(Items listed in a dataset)
....
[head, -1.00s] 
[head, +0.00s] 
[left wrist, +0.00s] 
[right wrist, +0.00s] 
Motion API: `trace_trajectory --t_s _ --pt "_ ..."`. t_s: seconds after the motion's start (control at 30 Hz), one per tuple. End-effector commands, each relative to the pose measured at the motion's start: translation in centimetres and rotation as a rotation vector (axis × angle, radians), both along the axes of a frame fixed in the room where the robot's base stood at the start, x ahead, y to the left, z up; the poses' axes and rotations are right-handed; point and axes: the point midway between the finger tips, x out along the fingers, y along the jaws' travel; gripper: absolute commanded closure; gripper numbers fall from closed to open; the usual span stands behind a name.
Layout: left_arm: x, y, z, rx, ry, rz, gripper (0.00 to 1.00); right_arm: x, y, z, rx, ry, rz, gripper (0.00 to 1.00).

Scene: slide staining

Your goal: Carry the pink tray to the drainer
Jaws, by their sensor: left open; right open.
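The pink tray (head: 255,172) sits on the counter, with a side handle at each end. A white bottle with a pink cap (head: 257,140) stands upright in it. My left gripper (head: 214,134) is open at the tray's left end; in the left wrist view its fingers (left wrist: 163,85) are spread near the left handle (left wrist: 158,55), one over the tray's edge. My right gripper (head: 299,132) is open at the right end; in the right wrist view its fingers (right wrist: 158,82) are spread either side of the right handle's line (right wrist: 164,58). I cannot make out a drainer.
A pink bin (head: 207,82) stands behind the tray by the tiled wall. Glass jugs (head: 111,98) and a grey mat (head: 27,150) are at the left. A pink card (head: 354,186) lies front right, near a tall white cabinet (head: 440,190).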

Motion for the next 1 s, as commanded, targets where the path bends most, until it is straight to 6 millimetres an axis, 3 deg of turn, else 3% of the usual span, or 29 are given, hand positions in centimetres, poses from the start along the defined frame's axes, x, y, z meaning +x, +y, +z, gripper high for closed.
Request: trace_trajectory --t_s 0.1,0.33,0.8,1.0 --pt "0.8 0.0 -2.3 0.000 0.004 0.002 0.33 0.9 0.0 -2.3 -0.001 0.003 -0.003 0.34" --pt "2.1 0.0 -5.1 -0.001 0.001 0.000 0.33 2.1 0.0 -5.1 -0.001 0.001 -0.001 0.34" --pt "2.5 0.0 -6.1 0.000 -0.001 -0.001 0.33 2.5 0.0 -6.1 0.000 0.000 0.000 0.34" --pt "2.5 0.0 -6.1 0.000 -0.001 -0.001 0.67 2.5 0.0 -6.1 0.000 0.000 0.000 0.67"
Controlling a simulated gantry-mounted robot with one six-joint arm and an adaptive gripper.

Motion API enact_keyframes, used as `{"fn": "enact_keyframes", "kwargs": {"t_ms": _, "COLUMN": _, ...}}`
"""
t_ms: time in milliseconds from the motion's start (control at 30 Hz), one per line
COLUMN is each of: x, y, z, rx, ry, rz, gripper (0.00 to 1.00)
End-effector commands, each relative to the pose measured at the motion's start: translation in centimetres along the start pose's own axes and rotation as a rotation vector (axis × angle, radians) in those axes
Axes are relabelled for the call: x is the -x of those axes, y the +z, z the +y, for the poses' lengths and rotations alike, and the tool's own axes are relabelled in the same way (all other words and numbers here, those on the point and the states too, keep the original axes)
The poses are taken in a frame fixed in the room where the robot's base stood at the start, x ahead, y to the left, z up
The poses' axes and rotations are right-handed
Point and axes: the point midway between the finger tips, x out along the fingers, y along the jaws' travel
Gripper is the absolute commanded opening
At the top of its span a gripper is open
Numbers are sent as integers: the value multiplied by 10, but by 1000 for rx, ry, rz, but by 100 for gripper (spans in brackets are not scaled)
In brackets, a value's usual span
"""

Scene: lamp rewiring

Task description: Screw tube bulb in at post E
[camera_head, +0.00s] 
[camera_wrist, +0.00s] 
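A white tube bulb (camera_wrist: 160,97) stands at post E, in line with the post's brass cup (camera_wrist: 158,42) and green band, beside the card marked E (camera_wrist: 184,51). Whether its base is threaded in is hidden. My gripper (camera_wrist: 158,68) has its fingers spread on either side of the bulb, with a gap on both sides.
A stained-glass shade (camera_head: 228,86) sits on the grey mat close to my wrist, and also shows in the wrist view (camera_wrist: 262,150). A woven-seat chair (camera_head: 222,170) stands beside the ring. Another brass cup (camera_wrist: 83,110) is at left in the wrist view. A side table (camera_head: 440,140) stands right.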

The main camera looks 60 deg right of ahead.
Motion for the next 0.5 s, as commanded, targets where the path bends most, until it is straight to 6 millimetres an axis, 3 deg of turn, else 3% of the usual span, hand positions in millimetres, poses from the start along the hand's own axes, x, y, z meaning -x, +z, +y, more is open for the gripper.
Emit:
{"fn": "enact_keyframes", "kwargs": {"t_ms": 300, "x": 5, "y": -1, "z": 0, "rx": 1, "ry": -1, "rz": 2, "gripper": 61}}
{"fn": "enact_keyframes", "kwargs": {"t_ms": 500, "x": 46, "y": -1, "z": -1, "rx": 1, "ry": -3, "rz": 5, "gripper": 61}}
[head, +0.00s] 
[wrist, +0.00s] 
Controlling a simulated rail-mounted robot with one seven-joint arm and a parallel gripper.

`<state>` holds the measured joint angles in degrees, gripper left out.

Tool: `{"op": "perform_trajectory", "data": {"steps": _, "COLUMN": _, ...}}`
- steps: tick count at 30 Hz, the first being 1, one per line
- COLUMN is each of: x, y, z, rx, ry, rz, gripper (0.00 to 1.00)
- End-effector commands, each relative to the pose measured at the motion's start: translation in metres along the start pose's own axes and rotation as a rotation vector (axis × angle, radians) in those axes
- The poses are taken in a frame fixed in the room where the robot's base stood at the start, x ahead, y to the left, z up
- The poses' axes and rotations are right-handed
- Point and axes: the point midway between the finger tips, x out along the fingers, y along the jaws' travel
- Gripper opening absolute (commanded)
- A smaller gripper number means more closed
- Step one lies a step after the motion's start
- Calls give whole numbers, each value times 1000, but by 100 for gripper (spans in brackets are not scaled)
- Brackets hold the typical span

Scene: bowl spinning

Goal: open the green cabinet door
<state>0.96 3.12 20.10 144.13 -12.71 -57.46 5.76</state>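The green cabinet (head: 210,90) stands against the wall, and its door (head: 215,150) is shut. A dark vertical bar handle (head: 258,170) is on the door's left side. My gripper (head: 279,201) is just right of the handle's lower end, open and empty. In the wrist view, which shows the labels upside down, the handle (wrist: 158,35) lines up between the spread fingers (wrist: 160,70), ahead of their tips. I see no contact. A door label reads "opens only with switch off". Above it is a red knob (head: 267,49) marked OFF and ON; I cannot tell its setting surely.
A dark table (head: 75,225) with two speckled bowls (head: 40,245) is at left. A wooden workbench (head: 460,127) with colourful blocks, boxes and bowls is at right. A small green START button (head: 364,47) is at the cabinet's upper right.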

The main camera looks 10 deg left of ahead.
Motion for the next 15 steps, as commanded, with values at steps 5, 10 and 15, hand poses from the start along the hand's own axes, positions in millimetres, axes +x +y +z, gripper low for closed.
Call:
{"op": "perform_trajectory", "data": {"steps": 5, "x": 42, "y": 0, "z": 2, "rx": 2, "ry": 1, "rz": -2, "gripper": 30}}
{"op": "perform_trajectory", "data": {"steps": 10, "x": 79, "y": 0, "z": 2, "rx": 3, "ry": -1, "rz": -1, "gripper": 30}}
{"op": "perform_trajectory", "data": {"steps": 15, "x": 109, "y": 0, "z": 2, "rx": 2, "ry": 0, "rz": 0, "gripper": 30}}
....
Every line from the one containing "Motion API enact_keyframes, used" through the one containing "The main camera looks 60 deg right of ahead." is to be given again exactly, both ends included, and no line outside that range.

Motion API enact_keyframes, used as `{"fn": "enact_keyframes", "kwargs": {"t_ms": _, "COLUMN": _, ...}}`
"""
t_ms: time in milliseconds from the motion's start (control at 30 Hz), one per line
COLUMN is each of: x, y, z, rx, ry, rz, gripper (0.00 to 1.00)
End-effector commands, each relative to the pose measured at the motion's start: translation in centimetres along the start pose's own axes and rotation as a rotation vector (axis × angle, radians) in those axes
Axes are relabelled for the call: x is the -x of those axes, y the +z, z the +y, for the poses' lengths and rotations alike, and the tool's own axes are relabelled in the same way (all other words and numbers here, those on the point and the states too, keep the original axes)
The poses are taken in a frame fixed in the room where the robot's base stood at the start, x ahead, y to the left, z up
The poses' axes and rotations are right-handed
Point and axes: the point midway between the finger tips, x out along the fingers, y along the jaws' travel
Gripper is the absolute commanded opening
At the top of its span a gripper is open
Numbers are sent as integers: the value multiplied by 10, but by 1000 for rx, ry, rz, but by 100 for gripper (spans in brackets are not scaled)
In brackets, a value's usual span
"""

Scene: lamp rewiring

Task description: Screw tube bulb in at post E
[camera_head, +0.00s] 
[camera_wrist, +0.00s] 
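A white tube bulb (camera_wrist: 160,97) stands at post E, in line with the post's brass cup (camera_wrist: 158,42) and green band, beside the card marked E (camera_wrist: 184,51). Whether its base is threaded in is hidden. My gripper (camera_wrist: 158,68) has its fingers spread on either side of the bulb, with a gap on both sides.
A stained-glass shade (camera_head: 228,86) sits on the grey mat close to my wrist, and also shows in the wrist view (camera_wrist: 262,150). A woven-seat chair (camera_head: 222,170) stands beside the ring. Another brass cup (camera_wrist: 83,110) is at left in the wrist view. A side table (camera_head: 440,140) stands right.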

The main camera looks 60 deg right of ahead.

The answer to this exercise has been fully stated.